Evaluating Multiview Object Consistency in Humans and Image Models
Tyler Bonnen, Stephanie Fu, Yutong Bai, Thomas O'Connell, Yoni Friedman, Nancy Kanwisher, Joshua B. Tenenbaum, Alexei A. Efros
2024-09-10

Summary
This paper talks about a benchmark designed to evaluate how well humans and vision models can identify and understand 3D shapes from images.
What's the problem?
While vision models have improved a lot in recognizing objects, they still struggle to match human abilities, especially when it comes to understanding shapes from different viewpoints. This is important because many real-world applications require accurate shape recognition, and existing tests do not effectively measure this capability.
What's the solution?
The authors created a benchmark that uses a set of images to see how well both humans and vision models can identify whether the images show the same or different objects, despite changes in perspective.
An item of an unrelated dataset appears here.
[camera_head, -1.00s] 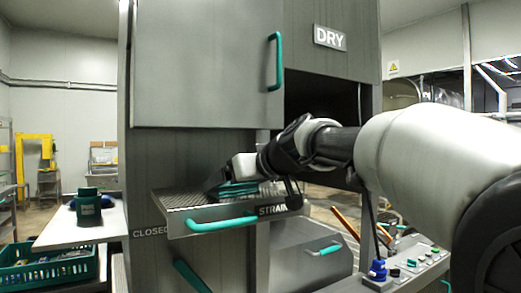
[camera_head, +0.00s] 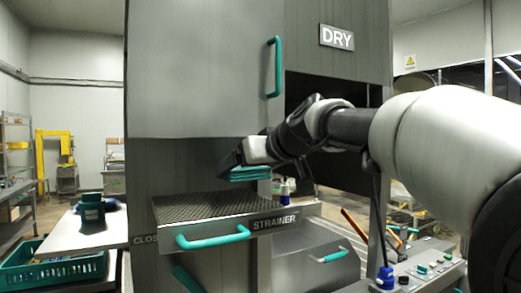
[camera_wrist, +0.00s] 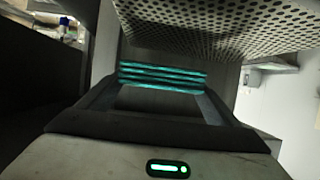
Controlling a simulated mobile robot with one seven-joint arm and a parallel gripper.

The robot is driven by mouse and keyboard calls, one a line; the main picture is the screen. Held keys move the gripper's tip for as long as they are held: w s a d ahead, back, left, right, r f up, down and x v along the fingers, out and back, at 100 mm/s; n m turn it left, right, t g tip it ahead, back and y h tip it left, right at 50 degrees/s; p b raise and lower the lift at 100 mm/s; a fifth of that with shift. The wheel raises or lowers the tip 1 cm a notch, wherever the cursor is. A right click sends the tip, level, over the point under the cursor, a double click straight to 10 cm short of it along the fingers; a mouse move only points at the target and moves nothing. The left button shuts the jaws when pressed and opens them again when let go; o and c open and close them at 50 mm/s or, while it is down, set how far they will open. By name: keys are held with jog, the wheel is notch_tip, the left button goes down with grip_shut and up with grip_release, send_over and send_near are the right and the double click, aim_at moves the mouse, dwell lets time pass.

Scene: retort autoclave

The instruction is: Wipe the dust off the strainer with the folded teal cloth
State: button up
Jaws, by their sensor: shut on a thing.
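The strainer (camera_head: 190,208) is a pulled-out drawer with a perforated metal tray, a teal handle and a STRAINER label on its front. Its holed surface looks bare in the head view; I cannot make out dust on it. The perforated sheet also shows at the top of the wrist view (camera_wrist: 220,28). My gripper (camera_head: 236,168) is shut on the folded teal cloth (camera_head: 250,174). It holds the cloth above the right rear part of the strainer, apart from it. In the wrist view the cloth's stacked folds (camera_wrist: 163,76) show between the fingers.
A grey cabinet door (camera_head: 200,70) with a teal handle stands above the strainer. A control panel (camera_head: 425,262) with buttons is at lower right. A side table (camera_head: 85,236) with a green container (camera_head: 91,208) and a teal crate (camera_head: 55,272) are at left.

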They collected over 2,000 unique image sets and gathered data from more than 500 participants. They also tested various vision models to compare their performance against human observers.
Why it matters?
This research is important because it helps identify the strengths and weaknesses of both humans and AI in understanding complex visual information. By highlighting where AI falls short, it can guide future improvements in vision models, making them more effective for tasks that require detailed shape recognition.
Abstract
We introduce a benchmark to directly evaluate the alignment between human observers and vision models on a 3D shape inference task. We leverage an experimental design from the cognitive sciences which requires zero-shot visual inferences about object shape: given a set of images, participants identify which contain the same/different objects, despite considerable viewpoint variation. We draw from a diverse range of images that include common objects (e.g., chairs) as well as abstract shapes (i.e., procedurally generated `nonsense' objects). After constructing over 2000 unique image sets, we administer these tasks to human participants, collecting 35K trials of behavioral data from over 500 participants. This includes explicit choice behaviors as well as intermediate measures, such as reaction time and gaze data. We then evaluate the performance of common vision models (e.g., DINOv2, MAE, CLIP). We find that humans outperform all models by a wide margin. Using a multi-scale evaluation approach, we identify underlying similarities and differences between models and humans: while human-model performance is correlated, humans allocate more time/processing on challenging trials. All images, data, and code can be accessed via our project page.